BMW M135i(FR/8AT)【海外試乗記】
秀逸なメーカーチューンド 2012.08.21 試乗記 BMW M135i(FR/8AT)BMWのコンパクト「1シリーズ」に、“M”の名を冠するスポーティーバージョンが登場。その走りを、本国ドイツで試した。
「ポルシェ911」に迫る性能値
BMWといえば真っ先に立つ商品のイメージは「走り」。それをさらに際立だせるべく、ほとんどのモデルには、内外装や足まわりをよりスポーティーにする「Mスポーツパッケージ」が用意されている。そして一部銘柄には、BMWのモータースポーツ部門を統括するM社が開発およびアッセンブルを手掛ける「Mモデル」があるのもご存じの通りだ。
じゃあ今回の「M135i」が属するという「Mパフォーマンス」っつうのはなんなのよ? と問えば、市場に向けては「MスポとMモデルとの間を埋めるポジションに位置するBMWの新しいライン」と説明される。そう聞くと、アウディの「Sラインパッケージ」と「RSシリーズ」の間に位置する「Sシリーズ」を思い出す人もいるかもしれない。BMW本体とM社が共同で商品開発を行い、基準車の快適性や使い勝手をキープしながら、ポテンシャル的にはそれらを確実に上回り……と、事務的に説明すればそんな感じになるだろうか。

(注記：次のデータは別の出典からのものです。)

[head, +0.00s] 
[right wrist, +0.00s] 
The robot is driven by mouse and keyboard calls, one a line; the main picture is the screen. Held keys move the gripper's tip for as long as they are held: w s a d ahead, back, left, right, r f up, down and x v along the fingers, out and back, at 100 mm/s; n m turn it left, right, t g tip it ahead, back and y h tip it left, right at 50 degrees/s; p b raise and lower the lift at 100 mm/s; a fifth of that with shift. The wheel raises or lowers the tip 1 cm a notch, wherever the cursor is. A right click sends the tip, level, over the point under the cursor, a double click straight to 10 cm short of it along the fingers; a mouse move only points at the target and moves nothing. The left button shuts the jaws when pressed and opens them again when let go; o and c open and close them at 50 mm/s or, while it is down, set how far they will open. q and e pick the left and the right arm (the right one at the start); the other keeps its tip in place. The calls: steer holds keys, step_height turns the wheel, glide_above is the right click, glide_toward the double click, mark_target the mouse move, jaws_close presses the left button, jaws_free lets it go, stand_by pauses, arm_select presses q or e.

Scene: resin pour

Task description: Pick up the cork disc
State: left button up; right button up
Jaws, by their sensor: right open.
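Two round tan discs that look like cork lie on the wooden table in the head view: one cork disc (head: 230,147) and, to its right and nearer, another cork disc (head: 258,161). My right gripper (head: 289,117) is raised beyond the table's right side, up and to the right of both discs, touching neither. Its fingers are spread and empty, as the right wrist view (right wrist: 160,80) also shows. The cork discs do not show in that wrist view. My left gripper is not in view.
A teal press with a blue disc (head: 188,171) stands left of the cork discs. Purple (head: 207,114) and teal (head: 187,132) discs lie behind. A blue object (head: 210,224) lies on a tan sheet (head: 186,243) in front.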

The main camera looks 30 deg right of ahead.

ちなみにヨーロッパではMパフォーマンスの銘柄はこのM135iが五つめ。既に、「5シリーズ」のセダンとワゴン、そして「X5」と「X6」に、トリプルターボ(!)で75.5kgmの爆発的トルクを発する3リッター直6ディーゼルユニットを搭載したモデルがラインナップされている。
ガソリンエンジンでは初となるMパフォーマンスモデル、M135iに搭載されるエンジンはバルブトロニックやピエゾインジェクターを採用した最新世代のN55型3リッター直6直噴ツインスクロールターボ。「335i」などに搭載されるそれに、独自のチップチューンを施しての最高出力は320ps。一方で、45.9kgmをわずか1300rpmから発生するフレキシビリティーも備えている。
組み合わされるトランスミッションは6段MTと8段ATの2種類で、後者のコンビネーションでは0-100km/h加速が4.9秒だから、その動力性能は“「ポルシェ911」イーター”の資質を備えるほどだと言っていい。一方でエネルギー回生システムやスタートストップシステムを備えることによりCO2排出量は175g/kmと、こちらは「フォルクスワーゲン・ゴルフGTI」並みに抑えられている。